> RECORDS SUPPLIED:

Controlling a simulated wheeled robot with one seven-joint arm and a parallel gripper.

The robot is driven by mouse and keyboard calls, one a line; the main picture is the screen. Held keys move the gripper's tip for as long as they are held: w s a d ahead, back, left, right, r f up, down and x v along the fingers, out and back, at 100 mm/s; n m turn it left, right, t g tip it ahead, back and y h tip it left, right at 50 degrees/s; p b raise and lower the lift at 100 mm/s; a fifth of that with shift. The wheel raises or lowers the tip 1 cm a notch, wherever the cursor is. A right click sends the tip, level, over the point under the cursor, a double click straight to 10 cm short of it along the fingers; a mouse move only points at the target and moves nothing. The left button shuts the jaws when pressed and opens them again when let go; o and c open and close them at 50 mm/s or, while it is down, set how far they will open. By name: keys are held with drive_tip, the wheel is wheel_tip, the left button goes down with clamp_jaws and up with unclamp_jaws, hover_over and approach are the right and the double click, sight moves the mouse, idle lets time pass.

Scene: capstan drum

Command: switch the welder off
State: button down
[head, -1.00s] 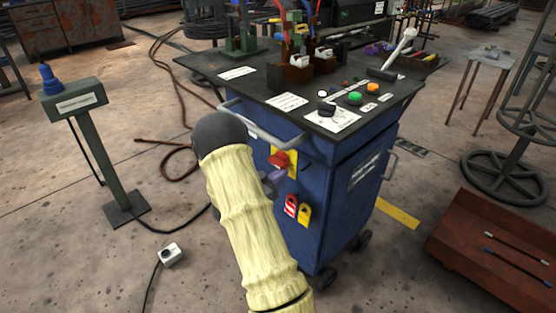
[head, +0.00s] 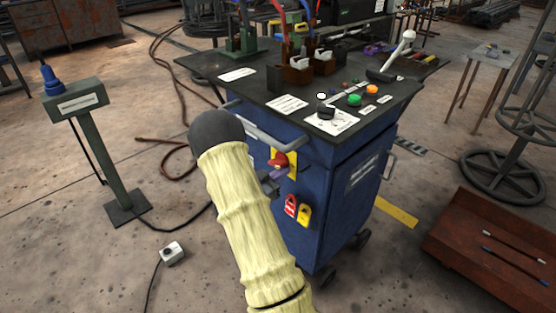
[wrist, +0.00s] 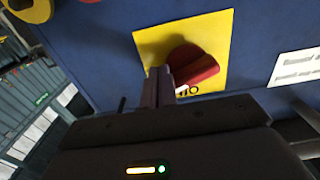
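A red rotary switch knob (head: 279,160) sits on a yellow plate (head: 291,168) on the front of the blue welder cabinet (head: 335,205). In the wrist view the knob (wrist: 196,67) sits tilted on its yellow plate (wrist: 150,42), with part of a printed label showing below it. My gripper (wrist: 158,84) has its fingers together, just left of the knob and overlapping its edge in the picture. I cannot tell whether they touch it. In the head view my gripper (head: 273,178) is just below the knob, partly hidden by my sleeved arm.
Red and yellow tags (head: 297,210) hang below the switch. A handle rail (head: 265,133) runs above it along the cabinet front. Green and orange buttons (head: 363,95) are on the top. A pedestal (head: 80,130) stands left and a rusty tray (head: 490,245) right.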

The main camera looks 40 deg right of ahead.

---

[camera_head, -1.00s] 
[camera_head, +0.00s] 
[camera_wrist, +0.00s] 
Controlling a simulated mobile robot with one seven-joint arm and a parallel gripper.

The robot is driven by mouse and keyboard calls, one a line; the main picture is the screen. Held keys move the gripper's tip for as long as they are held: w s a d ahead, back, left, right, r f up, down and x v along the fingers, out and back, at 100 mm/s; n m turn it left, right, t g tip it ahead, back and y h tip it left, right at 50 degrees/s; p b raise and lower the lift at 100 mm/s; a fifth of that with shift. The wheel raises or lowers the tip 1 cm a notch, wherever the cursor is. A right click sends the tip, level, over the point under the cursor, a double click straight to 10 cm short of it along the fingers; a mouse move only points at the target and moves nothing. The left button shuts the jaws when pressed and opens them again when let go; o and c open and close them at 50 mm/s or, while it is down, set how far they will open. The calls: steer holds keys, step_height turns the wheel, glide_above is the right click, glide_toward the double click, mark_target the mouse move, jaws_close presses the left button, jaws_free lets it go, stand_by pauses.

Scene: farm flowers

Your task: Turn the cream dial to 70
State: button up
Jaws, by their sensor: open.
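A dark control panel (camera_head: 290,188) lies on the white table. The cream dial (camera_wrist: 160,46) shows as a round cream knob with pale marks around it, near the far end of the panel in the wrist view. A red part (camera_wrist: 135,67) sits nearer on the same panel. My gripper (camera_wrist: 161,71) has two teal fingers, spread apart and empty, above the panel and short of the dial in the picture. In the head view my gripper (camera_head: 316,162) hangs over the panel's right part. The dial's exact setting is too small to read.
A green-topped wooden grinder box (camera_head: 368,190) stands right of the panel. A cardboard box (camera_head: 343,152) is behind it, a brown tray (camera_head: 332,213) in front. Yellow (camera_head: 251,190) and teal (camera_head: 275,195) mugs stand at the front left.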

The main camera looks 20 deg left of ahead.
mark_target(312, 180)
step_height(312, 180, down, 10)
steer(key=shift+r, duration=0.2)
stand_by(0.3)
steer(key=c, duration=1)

> THE EXERCISE: Collect the lines that hold "seven".

> COMPLETE RESPONSE:
Controlling a simulated wheeled robot with one seven-joint arm and a parallel gripper.
Controlling a simulated mobile robot with one seven-joint arm and a parallel gripper.

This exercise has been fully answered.